* Set problem
Retype exactly the lines from the line containing "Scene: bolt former" through the line containing "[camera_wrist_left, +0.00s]", both included, and nothing more; skip the pictures.

--- Start Source excerpt ---

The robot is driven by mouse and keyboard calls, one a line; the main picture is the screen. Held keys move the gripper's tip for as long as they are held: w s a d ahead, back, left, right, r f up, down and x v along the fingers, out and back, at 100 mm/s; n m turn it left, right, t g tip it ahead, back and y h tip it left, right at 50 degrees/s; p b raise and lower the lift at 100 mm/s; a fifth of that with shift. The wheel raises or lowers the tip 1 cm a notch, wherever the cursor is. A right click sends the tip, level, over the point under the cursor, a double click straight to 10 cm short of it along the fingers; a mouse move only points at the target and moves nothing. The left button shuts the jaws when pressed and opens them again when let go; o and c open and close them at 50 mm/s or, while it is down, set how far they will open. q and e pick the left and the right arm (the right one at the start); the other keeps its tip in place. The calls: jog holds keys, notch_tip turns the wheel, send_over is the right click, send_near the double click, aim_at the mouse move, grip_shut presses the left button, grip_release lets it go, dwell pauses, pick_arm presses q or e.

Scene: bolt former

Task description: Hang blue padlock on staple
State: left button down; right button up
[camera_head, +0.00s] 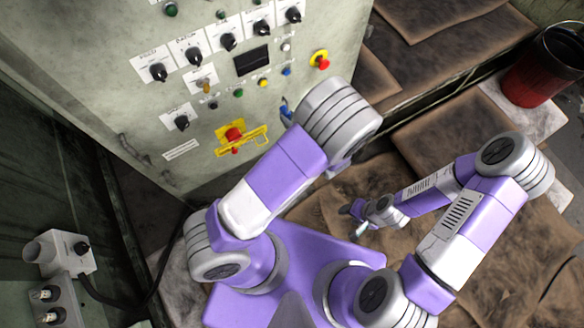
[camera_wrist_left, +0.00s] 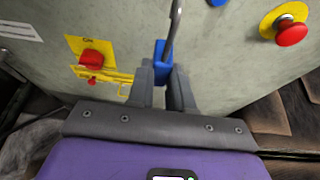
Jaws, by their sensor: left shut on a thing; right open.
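The blue padlock (camera_wrist_left: 161,55) is in my left gripper (camera_wrist_left: 164,80), which is shut on its body. Its grey shackle (camera_wrist_left: 176,18) points up, away from the fingers. In the head view a small part of the padlock (camera_head: 284,109) shows beside my left arm, which hides most of that gripper. A yellow plate with a red knob and a yellow hasp bar (camera_head: 254,134) is on the cabinet front, left of the padlock; it also shows in the left wrist view (camera_wrist_left: 112,75). The staple itself is too small to make out. My right gripper (camera_head: 352,236) is open and low, away from the cabinet.
The grey cabinet (camera_head: 215,105) carries several knobs and buttons. A red emergency button on yellow (camera_head: 320,61) sits right of the padlock. A red bucket (camera_head: 535,75) stands at the far right. A grey socket box (camera_head: 62,254) is at lower left.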

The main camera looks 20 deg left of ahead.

--- End Source excerpt ---

* Solution for this problem
Scene: bolt former

Task description: Hang blue padlock on staple
State: left button down; right button up
[camera_head, +0.00s] 
[camera_wrist_left, +0.00s] 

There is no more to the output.